All of Marx’s political action was directed at explaining to workers their condition as exploited subjects and their ability to free themselves. He never tried to impose his “Marxism” or any specific type of organization.

He was a member of political movements, trade unions and democratic organizations, trying to coordinate their actions but never attempting to have them adopt a single, messianic, sectarian or exclusionary line.

One of his great commitments was to fighting against sectarianism, those who believed that a small group of enlightened thinkers could impose socialism.

As a result, today that is one of the great lessons that those of us who believe ourselves to be Marxists must come to terms with.

The Cuban revolutionary process is today facing the consequences of sectarianism, a one-party vanguard, the lack of democracy generated by the “Marxist-Leninist” notion of the “dictatorship of the proletariat,” and the vision of socialism based on the state (directed from above and with the absolute dominance of state-run wage-labor enterprises).

Unfortunately, within the core of the Cuban left, sectarianism continues to prevent the formation of a broad and democratic common front that is needed for true socialism.

Today, President Raul Castro demands “greater democracy for the party and society.” It’s necessary to help this phrase of his to become a reality.
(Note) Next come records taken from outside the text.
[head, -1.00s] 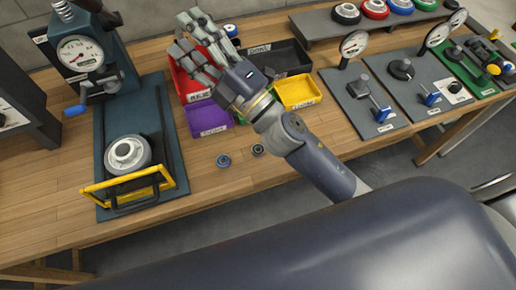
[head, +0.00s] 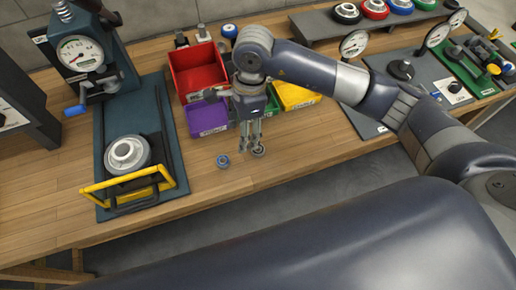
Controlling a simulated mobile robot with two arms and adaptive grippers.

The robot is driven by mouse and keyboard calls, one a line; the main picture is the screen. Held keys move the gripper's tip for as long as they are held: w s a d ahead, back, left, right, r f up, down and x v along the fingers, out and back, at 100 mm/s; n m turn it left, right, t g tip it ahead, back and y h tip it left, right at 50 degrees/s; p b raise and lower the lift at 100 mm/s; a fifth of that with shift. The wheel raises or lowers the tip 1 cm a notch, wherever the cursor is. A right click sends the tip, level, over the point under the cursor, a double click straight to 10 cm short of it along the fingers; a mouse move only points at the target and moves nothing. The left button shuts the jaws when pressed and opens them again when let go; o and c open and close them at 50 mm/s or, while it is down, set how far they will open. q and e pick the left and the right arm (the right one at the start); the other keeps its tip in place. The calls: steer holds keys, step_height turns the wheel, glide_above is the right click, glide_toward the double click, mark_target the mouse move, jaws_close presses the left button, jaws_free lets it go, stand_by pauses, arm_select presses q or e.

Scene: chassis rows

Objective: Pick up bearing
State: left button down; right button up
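Two small bearings lie on the wooden bench in front of the coloured bins. The left bearing (head: 223,161), with a bluish ring, lies clear of the gripper. The other bearing (head: 258,151), dark with a grey ring, is at the fingertips and partly covered by one finger. My right gripper (head: 250,147) points down over the bench, its two fingers a little apart with a gap between them. I cannot tell whether a finger touches the bearing. My left gripper is not in view.
Red (head: 198,72), purple (head: 206,117) and yellow (head: 297,94) bins stand close behind the gripper. A press with a gauge (head: 80,53) and a yellow-handled guard (head: 128,187) stands at the left. The bench front (head: 285,170) is clear.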

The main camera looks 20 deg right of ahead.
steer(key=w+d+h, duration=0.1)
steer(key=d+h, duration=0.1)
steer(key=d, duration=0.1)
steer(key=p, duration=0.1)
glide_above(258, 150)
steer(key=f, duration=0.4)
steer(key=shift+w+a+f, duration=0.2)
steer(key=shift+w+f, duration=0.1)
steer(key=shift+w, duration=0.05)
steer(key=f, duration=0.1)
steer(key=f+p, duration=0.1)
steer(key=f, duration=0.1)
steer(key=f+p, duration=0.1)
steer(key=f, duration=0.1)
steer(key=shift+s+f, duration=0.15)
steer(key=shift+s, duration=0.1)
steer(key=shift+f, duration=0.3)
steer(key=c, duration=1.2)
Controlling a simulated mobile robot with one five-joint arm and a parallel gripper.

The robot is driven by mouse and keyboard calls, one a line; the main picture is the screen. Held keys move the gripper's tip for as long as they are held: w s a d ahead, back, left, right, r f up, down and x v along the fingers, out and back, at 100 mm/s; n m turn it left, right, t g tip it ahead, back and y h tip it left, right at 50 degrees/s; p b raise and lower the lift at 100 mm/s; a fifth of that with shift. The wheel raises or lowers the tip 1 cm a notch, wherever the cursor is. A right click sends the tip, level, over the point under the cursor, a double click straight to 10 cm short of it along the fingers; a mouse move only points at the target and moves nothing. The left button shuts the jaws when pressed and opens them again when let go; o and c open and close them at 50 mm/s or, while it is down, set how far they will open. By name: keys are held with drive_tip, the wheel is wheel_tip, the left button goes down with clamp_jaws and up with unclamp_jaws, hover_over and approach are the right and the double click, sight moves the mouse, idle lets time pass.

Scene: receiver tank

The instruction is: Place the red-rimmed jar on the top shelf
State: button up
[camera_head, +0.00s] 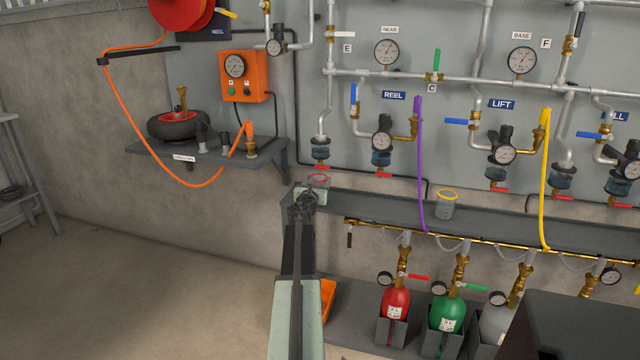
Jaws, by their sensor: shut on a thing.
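The red-rimmed jar (319,184) is a clear jar with a red ring at its mouth. It shows just beyond my gripper (304,196), which is shut on it; my gripper hides part of the jar. The jar looks upright. It appears at the left end of the long grey shelf (385,209) under the pipe panel; I cannot tell whether it touches the shelf. Below this shelf is a lower grey ledge (352,312) with gas bottles.
A yellow-rimmed jar (446,207) stands on the long shelf. A purple hose (420,150) and a yellow hose (545,175) hang across its front. A bracket shelf (215,153) at left holds a wheel (178,125) and fittings. Shelf between the two jars looks clear.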

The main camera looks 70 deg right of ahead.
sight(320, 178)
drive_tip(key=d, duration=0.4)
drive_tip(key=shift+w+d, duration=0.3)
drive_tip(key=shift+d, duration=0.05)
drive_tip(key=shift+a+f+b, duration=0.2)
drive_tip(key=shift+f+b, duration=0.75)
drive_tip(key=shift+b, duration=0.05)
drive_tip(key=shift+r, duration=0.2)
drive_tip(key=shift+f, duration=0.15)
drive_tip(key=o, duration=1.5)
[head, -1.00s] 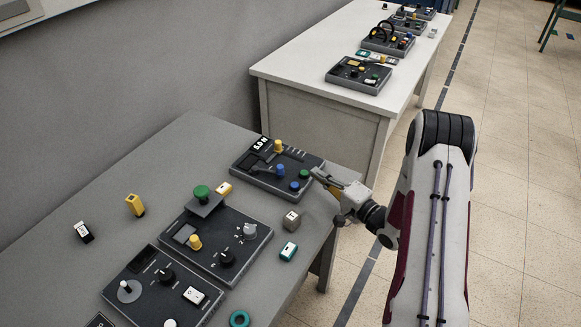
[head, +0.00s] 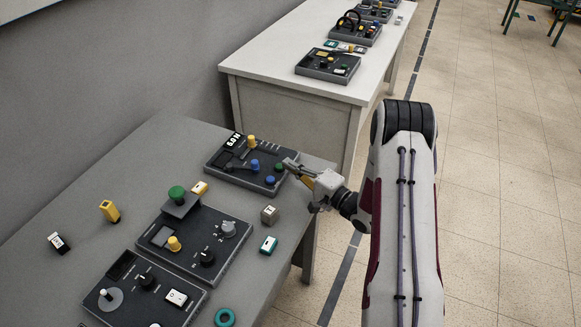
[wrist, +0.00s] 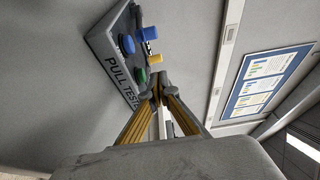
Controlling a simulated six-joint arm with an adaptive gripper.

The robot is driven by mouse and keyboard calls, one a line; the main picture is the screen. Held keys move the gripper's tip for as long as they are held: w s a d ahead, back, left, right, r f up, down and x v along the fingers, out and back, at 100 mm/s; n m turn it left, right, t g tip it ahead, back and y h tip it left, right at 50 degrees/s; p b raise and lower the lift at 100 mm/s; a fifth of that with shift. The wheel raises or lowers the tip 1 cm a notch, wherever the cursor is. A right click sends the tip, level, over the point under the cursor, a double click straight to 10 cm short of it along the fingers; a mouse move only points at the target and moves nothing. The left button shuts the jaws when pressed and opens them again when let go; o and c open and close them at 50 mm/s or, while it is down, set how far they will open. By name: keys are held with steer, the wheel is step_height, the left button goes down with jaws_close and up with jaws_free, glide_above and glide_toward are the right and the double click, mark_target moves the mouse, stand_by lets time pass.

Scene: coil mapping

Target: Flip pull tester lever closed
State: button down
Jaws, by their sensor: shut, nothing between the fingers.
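The pull tester (head: 240,170) is a dark box at the far end of the grey table, with a "6.0 N" display, a yellow knob, blue and green knobs and a lever arm near its display. In the wrist view its side reads "PULL TEST" (wrist: 122,78), with blue (wrist: 148,33), yellow and green (wrist: 140,75) knobs showing. The lever's exact state is too small to tell. My gripper (head: 287,163) is shut and empty at the tester's right end, near the green knob. In the wrist view its fingertips (wrist: 158,80) meet beside the green knob; contact cannot be told.
Other dark control panels (head: 193,240) stand nearer on the grey table (head: 70,190). Small blocks (head: 269,214), a yellow piece (head: 109,211) and a teal ring (head: 225,317) lie around them. A white table (head: 260,70) with more panels stands behind.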

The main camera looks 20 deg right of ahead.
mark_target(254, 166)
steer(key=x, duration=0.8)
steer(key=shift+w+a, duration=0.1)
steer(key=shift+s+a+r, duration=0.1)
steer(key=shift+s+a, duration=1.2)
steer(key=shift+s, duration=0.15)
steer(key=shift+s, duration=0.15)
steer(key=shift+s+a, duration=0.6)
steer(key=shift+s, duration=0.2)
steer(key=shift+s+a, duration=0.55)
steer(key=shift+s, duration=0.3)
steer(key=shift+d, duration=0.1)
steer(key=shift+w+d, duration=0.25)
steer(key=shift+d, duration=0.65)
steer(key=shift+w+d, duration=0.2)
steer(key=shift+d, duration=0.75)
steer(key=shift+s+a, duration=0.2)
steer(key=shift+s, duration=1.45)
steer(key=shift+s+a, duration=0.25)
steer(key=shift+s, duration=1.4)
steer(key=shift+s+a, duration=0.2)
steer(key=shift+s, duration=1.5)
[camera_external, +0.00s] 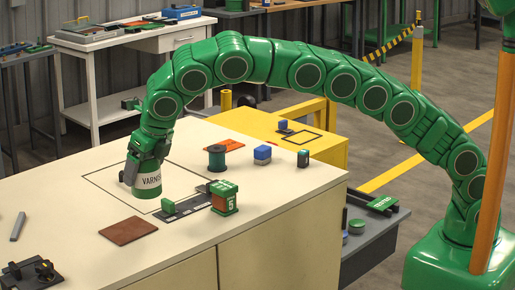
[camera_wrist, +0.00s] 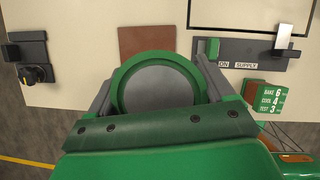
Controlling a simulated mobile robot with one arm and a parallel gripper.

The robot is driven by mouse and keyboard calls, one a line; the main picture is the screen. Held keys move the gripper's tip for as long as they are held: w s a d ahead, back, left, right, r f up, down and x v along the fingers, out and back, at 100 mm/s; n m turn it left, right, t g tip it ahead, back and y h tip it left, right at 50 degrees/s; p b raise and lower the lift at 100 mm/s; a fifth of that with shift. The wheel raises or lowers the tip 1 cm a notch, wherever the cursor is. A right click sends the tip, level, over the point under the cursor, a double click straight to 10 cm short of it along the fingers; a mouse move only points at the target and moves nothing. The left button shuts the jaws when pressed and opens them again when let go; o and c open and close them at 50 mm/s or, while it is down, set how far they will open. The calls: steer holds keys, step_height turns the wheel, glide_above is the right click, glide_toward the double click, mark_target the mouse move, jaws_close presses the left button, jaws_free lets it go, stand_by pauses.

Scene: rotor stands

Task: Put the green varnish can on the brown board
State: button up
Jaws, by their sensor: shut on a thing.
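The green varnish can (camera_external: 149,184) has a white label band and is upright at the outlined square on the cream bench top. I cannot tell whether its base touches the bench. My gripper (camera_external: 146,164) is shut on the can from above. In the wrist view the can's round grey lid with green rim (camera_wrist: 158,88) sits between the two fingers of my gripper (camera_wrist: 160,95). The brown board (camera_external: 129,231) lies flat and bare in front of the can, apart from it. It also shows in the wrist view (camera_wrist: 146,40), partly hidden by the can.
A dark supply switch panel (camera_external: 187,208) and a green block marked with numbers (camera_external: 224,198) stand right of the board. A grey bar (camera_external: 18,226) and a black clamp-like device (camera_external: 32,272) lie at the left.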

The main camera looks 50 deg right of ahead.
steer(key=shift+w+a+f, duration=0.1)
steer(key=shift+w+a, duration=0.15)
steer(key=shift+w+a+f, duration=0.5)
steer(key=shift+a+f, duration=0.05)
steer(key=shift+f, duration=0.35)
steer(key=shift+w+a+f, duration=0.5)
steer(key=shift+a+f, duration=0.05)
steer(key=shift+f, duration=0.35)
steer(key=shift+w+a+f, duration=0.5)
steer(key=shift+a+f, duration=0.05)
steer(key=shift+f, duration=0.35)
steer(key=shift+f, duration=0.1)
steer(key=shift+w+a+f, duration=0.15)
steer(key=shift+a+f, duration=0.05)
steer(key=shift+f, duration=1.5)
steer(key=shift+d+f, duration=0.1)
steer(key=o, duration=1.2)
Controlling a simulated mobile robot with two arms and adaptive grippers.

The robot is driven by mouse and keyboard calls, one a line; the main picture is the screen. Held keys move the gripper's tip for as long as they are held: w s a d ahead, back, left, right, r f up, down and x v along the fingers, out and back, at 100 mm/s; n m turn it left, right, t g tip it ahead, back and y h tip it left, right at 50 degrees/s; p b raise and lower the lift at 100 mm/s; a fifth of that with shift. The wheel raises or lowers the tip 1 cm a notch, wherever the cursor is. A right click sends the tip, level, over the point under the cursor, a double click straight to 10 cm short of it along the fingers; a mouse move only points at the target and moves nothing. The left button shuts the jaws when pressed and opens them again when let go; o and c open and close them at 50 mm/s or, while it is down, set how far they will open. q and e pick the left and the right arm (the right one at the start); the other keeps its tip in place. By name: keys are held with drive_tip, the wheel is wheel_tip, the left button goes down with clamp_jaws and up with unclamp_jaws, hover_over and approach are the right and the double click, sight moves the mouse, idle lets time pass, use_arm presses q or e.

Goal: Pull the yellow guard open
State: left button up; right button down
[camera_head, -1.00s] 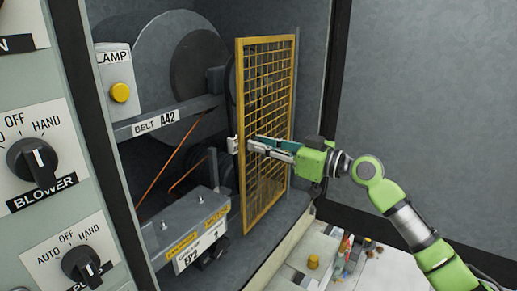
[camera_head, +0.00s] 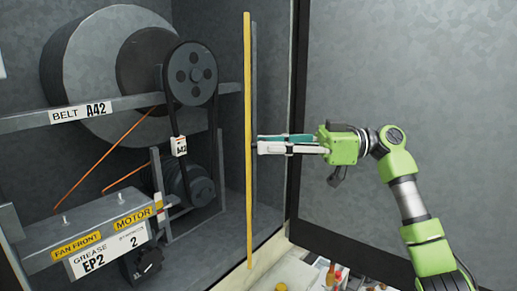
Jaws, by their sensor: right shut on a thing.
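The yellow guard (camera_head: 248,140) stands upright in the cabinet and shows edge-on as a thin yellow strip, so its mesh face is hidden. My right gripper (camera_head: 262,146) comes in from the right at about mid-height of the guard. It is shut on the guard, with its fingertips at the guard's right side; the exact point of grip is hard to make out. My left gripper is not in view.
Left of the guard are a large grey drum (camera_head: 90,75), a black pulley (camera_head: 190,75) with a belt, a motor (camera_head: 185,183) and a labelled grey box (camera_head: 85,235). A dark-edged grey panel (camera_head: 400,60) stands behind my right arm. Several small items lie at the bottom.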

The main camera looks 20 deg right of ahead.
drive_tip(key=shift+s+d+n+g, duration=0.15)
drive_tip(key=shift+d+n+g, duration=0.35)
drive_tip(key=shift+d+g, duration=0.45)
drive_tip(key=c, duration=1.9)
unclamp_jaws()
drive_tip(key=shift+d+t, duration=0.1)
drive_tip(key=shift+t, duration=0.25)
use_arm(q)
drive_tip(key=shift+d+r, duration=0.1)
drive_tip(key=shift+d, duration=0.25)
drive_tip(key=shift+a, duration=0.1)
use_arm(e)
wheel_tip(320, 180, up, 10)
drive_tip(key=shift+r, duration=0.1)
This would be a modest contribution.

This is why there exists the commitment on the part of many communists, socialists and revolutionaries in general to democratize the current political system and society, to make them more representative – like Marx and Marti advocated.

Convinced of the deep democratic character of revolutionary Marxism, today — along with Marx and Engels — we repeat: “[Let us put] our hands to work in order to establish a democratic state wherein each party would be able, by word or in writing, win a majority over to its ideas…”
—–
(*) From the declaration of the German “democratic communists” in Brussels, organized by Marx and Engels in 1847, during the discussions that led to the formation of the Communist League and the publication of the Communist Manifesto a few months later.